Introduction
Over the last decade, Multi-Factor Authentication (“MFA”) has increasingly been held up as one of the most effective controls against cyber-crime. During the ‘hard’ cyber insurance market in Australia in 2020 and 2021, insurers started to focus more closely on cyber security controls because of rising claims and insureds were required to confirm that MFA was implemented on key systems such as remote access and VPN’s. Insurers now expect MFA, as part of baseline eligibility requirements and this is reflected in modern cyber proposal and application forms.
Insurers pushed hard for this MFA adoption and with good reason. MFA dramatically reduces losses from basic credential theft and has become a cornerstone requirement of cyber insurance underwriting.
Today, however, the threat landscape is shifting. Attackers are no longer simply stealing passwords; they are actively targeting MFA itself. The rise of MFA Phishing techniques is forcing cyber insurers to rethink assumptions about risk, controls and loss prevention.
The Rise of MFA Phishing
Attackers are adapting quickly. Threat actors are now working around MFA, using techniques such as:
• Man-in-the-middle phishing pages that capture credentials and MFA tokens in real time; • Session and authentication token theft, allowing attackers to bypass MFA entirely once a user is logged in.
Crucially, many of these attacks succeed even when MFA is technically enabled.
What This Means for Cyber Insurers
For insurers, MFA Phishing may result in a steady increase in claims driven by Business E-Mail Compromise (“BEC”) and Cloud account takeovers. The implications for cyber insurers may be significant:
Additional Underwriting Criteria
Insurers may be required to assess in greater detail how MFA is implemented and how resistant it is to phishing.
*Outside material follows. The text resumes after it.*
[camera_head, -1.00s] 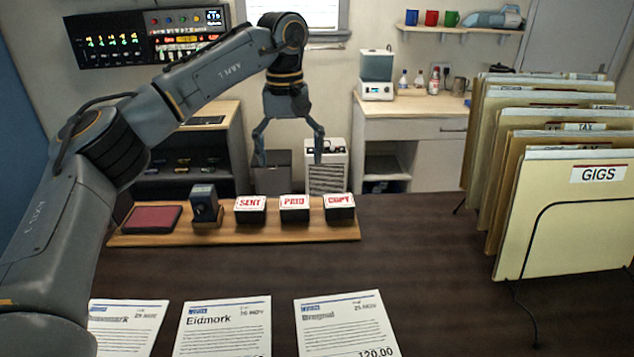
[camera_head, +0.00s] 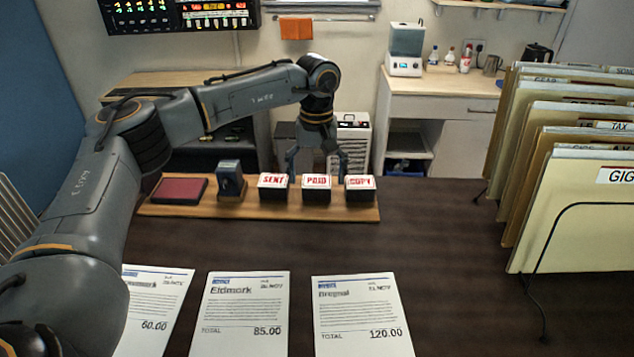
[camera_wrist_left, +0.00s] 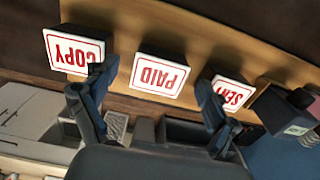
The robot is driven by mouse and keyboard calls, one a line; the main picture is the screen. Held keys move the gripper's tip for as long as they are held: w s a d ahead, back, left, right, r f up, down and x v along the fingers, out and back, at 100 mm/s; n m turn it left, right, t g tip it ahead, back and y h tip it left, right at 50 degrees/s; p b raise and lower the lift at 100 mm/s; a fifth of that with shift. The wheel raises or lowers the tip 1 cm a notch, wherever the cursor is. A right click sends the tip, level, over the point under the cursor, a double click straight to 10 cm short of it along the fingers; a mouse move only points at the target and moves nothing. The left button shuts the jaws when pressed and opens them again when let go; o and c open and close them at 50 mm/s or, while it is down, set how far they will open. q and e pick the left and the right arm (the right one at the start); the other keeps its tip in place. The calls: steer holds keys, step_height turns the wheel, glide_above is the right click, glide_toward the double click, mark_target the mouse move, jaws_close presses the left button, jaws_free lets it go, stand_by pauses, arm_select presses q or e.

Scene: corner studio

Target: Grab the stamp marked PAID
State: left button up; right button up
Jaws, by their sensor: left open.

They may be forced from asking “Do you have MFA?” to questions around Conditional Access, E-Mail protections and phishing-related MFA. In the SME market, which currently places a great emphasis on trying to create a frictionless sales process, such additional underwriting questions will create challenges for insureds and SME-specialist brokers.
Vulnerability Scans
Many insurers use external attack-surface scanning to automatically scan a business’s external facing assets. Such tools do have a limited use, but these vulnerability scans cannot directly detect MFA phishing tools or techniques. MFA Phishing does not exploit a software vulnerability within the insured’s environment; instead, it relies on external phishing infrastructure and social engineering to intercept user credentials and authentication tokens in real time. As a result, a clean vulnerability scan does not necessarily indicate a reduced risk of MFA-related compromise, BEC or Cloud account takeover.
Artificial Intelligence (“AI”)
Right now, MFA Phishing tends to be targeted because it’s more complex to set up (reverse proxies), riskier for attackers (short-lived infrastructure) and most profitable when aimed at high-value users (finance or execs), so attackers are picking their targets. However, AI will massively reduce the cost of operating MFA Phishing at scale.
AI can already mimic internal tone, formatting and workflows, and personalise lures at scale. That means MFA Phishing does not need to be “handcrafted” per target. Phishing-as-a-Service platforms already exist, but AI will be able to add auto-generated look-alike domains, AI-written login pages that clone real portals and rapid redeployment to evade detection. This will turn MFA Phishing into a volume business, not a bespoke attack. MFA Phishing volume businesses will be able to deploy thousands of highly plausible messages across multiple organisations at once, but each message will still feel targeted to the recipient.
Looking Ahead
MFA remains a critical control but it is no longer the Silver Bullet it once was. For cyber insurers, the rise of MFA Phishing marks a turning point: how do they move from broad, control-based underwriting to a more nuanced assessment of identity resilience.
The evolution will also present challenges for brokers, many of whom are still adjusting to understanding basic MFA deployment. Insurers will need to take a proactive role in educating brokers and insureds on the very real risks of MFA Phishing and the value of layered identity defences. Ongoing and upskilling will be critical for all to keep pace.